>> BEGIN

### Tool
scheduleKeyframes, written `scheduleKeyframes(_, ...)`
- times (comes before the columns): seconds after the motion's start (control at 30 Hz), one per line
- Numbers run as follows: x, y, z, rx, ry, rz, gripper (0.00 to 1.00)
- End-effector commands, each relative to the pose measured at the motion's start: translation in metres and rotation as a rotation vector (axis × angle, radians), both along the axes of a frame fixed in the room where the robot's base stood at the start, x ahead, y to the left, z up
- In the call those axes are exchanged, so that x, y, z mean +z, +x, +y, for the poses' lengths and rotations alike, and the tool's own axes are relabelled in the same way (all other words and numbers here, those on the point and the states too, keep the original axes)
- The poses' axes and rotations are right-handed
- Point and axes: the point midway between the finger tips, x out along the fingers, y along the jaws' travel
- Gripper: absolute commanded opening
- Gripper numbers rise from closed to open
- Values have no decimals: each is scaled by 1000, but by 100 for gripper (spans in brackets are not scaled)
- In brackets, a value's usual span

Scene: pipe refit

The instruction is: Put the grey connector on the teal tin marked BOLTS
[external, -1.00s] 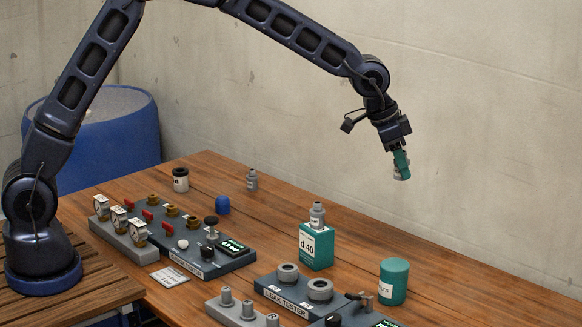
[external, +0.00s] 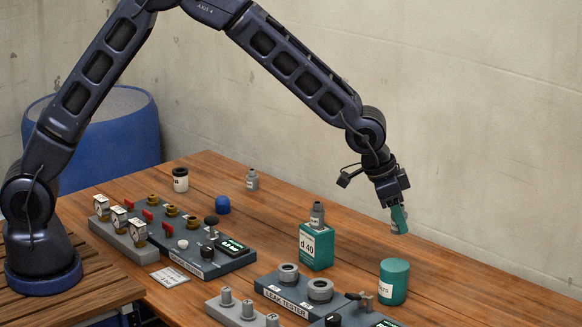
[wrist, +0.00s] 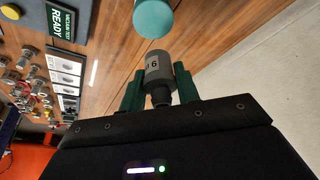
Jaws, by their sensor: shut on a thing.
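My gripper (external: 399,218) is shut on a grey connector (wrist: 158,70), held between teal fingers with its marked wide end outward; the label is only partly legible. In the external view the fingers hide most of it. The teal tin (external: 394,279) is a cylinder on the table at the right, its white label partly turned away. My gripper is above the tin in the picture, apart from it. In the wrist view the tin's teal round top (wrist: 152,17) shows beyond the connector, with a gap between them.
A teal box marked d 40 (external: 316,250) with a grey bottle-shaped piece (external: 317,215) on top stands left of the tin. A leak tester (external: 290,300) is in front. Another grey piece (external: 252,180) stands farther back. The table's right side is clear.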

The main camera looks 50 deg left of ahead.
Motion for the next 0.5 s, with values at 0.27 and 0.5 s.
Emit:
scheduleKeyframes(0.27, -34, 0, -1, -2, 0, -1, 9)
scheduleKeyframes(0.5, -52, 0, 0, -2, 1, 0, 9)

>> END

GIVEN PROBLEM:
What is wanted is an exact copy of the lines from the line containing "- In the call" to the line containing "The instruction is: Put", both lines included, and of no other line.

ANSWER:
- In the call those axes are exchanged, so that x, y, z mean +z, +x, +y, for the poses' lengths and rotations alike, and the tool's own axes are relabelled in the same way (all other words and numbers here, those on the point and the states too, keep the original axes)
- The poses' axes and rotations are right-handed
- Point and axes: the point midway between the finger tips, x out along the fingers, y along the jaws' travel
- Gripper: absolute commanded opening
- Gripper numbers rise from closed to open
- Values have no decimals: each is scaled by 1000, but by 100 for gripper (spans in brackets are not scaled)
- In brackets, a value's usual span

Scene: pipe refit

The instruction is: Put the grey connector on the teal tin marked BOLTS

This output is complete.